One thing which I see purchasers frequently get caught out with is the staffing requirements and wages for the café they have purchased. It’s actually quite common for family and friends to work for free or help out during busy periods such as weekends without being included in the roster. While this is a great help to the business owner, it will also mean the purchaser will need to hire an additional person to replace the family member which is helping out the current owner if he/she takes over the business. This in most cases will reduce the forecasted profitability of a café due to additional wage costs.
You also need to account for the current owners wages (the vast majority of businesses for sale online don’t do this), for example, so if the current café operator works 50hrs per week, you will need to work out the cost to replace him and remove this amount from the advertised net profit to work out the true net profit. It’s also common for café owners to visit the markets for their fruits and vegetables on the weekend in an effort to keep the cost of good low, if you aren’t going to be doing this then you will need add a premium for having the goods delivered which again will effect your profitability.
It’s crucial to understand the lease before committing to buying a café as it will have a significant impact on the future value of the business and there is no guarantee the landlord will provide the same terms once the lease ends and it comes to the time for a renewal.
First thing to check is to see how long is left on the current term and whether there are any ‘options’ to renew the lease once the term is up. If there is an ‘option’ after the current term, you will also need to check whether there are any additional rental increases or market rent reviews which will take place once the option is exercised. For example, if a lease is 5×5, it’s not uncommon for a landlord to offer a significant discount in the first 5 years to get a tenant in there (since the tenant will also invest in a fitout for the shop) and then increase it back to the normal amount via a market review once the second term of 5 years is exercised.
Also, always check to see whether there is a demolition clause in the lease as it can significantly lower the value of the café since it means the landlord can ask you to vacate the property at any time if there was a need.
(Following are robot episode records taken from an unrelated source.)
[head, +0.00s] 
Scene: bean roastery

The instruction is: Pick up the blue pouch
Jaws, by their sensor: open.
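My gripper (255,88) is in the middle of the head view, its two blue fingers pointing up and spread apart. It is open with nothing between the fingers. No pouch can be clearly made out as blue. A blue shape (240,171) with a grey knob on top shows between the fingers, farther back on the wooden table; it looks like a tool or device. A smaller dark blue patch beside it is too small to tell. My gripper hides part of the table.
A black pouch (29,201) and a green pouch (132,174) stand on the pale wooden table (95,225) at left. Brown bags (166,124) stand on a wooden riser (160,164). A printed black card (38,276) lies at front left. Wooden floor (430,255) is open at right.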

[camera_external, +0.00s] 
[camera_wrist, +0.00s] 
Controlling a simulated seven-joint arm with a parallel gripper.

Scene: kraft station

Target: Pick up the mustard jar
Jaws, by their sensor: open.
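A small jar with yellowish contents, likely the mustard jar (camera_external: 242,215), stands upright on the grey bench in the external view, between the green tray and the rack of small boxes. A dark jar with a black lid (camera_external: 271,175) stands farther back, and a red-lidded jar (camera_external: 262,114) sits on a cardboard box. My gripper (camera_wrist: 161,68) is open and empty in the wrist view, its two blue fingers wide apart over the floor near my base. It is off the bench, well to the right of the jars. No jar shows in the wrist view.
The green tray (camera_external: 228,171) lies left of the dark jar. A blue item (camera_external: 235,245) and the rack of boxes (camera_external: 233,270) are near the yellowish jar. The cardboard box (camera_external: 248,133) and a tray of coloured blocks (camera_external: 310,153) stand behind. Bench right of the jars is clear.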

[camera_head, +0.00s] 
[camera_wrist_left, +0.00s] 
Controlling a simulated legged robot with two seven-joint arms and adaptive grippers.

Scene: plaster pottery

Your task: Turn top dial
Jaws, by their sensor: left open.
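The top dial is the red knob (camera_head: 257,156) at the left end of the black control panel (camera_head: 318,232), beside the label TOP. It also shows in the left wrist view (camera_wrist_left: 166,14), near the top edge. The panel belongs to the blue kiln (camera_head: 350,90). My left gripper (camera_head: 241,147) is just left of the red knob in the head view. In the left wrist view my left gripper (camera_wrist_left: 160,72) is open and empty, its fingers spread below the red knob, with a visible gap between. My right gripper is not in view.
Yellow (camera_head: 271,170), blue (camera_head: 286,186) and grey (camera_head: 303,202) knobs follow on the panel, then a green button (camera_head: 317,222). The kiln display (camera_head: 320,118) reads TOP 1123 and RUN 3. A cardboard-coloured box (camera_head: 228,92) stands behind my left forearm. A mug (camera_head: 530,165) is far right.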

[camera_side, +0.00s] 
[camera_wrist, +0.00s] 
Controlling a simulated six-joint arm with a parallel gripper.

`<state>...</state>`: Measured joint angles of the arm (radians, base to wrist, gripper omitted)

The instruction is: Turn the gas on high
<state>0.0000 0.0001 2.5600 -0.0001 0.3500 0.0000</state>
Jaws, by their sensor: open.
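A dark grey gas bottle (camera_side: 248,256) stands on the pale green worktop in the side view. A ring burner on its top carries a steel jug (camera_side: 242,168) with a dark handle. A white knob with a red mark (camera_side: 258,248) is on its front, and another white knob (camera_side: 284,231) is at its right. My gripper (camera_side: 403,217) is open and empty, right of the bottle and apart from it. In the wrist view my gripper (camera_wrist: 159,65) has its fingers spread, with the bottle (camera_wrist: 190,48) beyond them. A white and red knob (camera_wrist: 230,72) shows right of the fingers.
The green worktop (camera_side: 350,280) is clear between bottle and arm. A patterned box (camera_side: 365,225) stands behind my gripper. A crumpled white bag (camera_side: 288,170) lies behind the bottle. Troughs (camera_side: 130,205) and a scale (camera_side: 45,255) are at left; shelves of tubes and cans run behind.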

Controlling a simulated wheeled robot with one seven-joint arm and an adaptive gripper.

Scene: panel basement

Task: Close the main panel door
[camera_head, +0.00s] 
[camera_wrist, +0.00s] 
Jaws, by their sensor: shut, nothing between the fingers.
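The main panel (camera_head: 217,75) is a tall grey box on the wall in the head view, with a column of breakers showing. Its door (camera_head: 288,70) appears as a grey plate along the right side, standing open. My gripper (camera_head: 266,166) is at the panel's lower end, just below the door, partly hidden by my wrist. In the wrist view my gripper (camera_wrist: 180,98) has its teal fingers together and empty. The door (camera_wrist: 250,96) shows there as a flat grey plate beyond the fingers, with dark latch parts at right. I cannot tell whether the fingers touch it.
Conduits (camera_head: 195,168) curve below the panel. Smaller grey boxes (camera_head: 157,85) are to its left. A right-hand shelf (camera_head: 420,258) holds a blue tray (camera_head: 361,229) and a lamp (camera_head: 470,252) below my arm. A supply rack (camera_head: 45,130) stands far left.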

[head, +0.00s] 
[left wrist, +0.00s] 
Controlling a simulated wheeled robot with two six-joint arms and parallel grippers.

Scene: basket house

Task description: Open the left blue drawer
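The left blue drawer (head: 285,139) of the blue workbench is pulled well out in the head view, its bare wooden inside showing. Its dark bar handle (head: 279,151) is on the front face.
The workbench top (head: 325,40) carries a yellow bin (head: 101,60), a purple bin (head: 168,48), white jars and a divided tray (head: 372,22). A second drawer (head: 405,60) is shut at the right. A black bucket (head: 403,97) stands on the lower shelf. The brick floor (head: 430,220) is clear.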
Always make sure all equipment in the business is included in the sale. If the current owner has equipment that is leased or financed, then you need to ensure the contract stipulates that it will be paid out before you acquire the business. In addition to having your solicitor do a PPSR search to ensure all equipment is unencumbered, you also want to verify all key items are included in the equipment list attached to the contract. I’ve seen purchasers get the shock of having someone come to repossess the equipment they originally thought was included in the sale and you definitely don’t want this to happen to you.
When buying a café, the current figures are obviously an important part of the decision but this isn’t something you should solely focus on. At times, depending on your confidence, skills and circumstances, it may be better to go for a run down business which you could work on to make it more valuable over time.
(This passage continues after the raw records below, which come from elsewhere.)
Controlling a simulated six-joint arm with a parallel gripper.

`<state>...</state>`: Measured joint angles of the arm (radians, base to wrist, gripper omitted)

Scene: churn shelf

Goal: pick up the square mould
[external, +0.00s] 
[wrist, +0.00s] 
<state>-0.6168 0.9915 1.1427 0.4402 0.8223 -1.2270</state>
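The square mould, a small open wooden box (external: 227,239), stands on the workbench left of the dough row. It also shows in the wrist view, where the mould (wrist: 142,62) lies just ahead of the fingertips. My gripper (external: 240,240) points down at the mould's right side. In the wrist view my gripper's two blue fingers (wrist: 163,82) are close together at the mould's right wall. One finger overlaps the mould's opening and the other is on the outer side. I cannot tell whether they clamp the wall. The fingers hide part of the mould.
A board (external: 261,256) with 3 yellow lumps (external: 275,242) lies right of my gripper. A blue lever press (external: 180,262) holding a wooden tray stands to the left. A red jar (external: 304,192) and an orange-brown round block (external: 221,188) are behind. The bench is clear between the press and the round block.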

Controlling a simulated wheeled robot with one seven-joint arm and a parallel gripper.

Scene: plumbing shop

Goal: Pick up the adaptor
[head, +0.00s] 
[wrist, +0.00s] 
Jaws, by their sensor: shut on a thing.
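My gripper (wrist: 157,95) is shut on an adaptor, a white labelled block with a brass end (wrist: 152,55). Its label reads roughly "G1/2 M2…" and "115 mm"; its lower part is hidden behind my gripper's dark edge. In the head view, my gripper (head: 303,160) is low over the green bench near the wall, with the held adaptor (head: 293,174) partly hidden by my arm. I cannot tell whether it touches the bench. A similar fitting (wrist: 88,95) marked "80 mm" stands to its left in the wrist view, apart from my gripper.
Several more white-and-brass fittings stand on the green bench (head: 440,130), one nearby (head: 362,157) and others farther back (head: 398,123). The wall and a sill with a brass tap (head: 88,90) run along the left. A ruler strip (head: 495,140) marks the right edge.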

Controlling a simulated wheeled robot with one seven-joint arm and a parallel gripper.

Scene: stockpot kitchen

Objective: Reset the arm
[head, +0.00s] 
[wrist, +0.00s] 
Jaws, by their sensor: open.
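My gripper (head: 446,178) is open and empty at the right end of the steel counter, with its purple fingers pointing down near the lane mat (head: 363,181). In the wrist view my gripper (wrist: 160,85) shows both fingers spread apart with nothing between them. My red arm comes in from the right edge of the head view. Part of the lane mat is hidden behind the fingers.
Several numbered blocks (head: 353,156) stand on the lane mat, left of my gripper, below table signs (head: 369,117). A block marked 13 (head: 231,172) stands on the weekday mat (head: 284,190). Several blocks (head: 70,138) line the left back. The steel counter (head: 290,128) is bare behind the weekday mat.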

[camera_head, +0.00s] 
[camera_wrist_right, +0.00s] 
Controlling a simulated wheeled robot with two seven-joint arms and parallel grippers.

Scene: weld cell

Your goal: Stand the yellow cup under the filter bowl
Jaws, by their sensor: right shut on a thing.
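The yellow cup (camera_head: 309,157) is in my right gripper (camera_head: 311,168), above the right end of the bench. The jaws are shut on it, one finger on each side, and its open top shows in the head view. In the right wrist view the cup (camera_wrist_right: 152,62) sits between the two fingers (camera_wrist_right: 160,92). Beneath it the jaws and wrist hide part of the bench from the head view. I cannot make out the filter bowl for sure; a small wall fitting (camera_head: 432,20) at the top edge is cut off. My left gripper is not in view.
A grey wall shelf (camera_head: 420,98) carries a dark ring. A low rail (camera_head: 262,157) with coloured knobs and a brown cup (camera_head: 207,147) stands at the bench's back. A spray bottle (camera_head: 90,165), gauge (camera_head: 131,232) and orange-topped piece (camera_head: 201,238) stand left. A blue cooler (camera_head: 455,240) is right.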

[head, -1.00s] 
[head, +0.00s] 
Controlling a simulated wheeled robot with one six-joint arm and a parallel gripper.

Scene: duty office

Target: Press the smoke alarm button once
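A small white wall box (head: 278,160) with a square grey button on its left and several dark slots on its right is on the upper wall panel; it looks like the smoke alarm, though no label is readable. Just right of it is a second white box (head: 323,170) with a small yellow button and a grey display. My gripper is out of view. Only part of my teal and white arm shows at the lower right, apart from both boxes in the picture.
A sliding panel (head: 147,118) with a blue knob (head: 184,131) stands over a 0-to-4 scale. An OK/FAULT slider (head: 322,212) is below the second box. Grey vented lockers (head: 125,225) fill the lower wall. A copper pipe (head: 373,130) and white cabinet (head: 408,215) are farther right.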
Additionally, when buying an existing cafe, you want to research the local area to see if there is anything which could possibly effect the turnover down the line. Eg. Are there any vacant properties or developments which have the potential to be turned into a café which will impact profitability of the business? Is the business located in a building or area with a few key tenants which may possibly move out in future?
To mitigate these risks, you can check local council development applications to ensure someone isn’t going to be opening a café in the immediate vicinity and if you are buying a lobby café then you should ask to speak with the building manger or managing agent to ensure the tenants above you will not be moving out in the short term.
At the end of the day, buying a café is like buying any other business and it’s impossible to completely eliminate all risk involved. However, you can significantly mitigate the vast majority of these risks by knowing what to look for and enlisting the help of a buyers agent as well as a good solicitor which is experience in business sales and retail leases.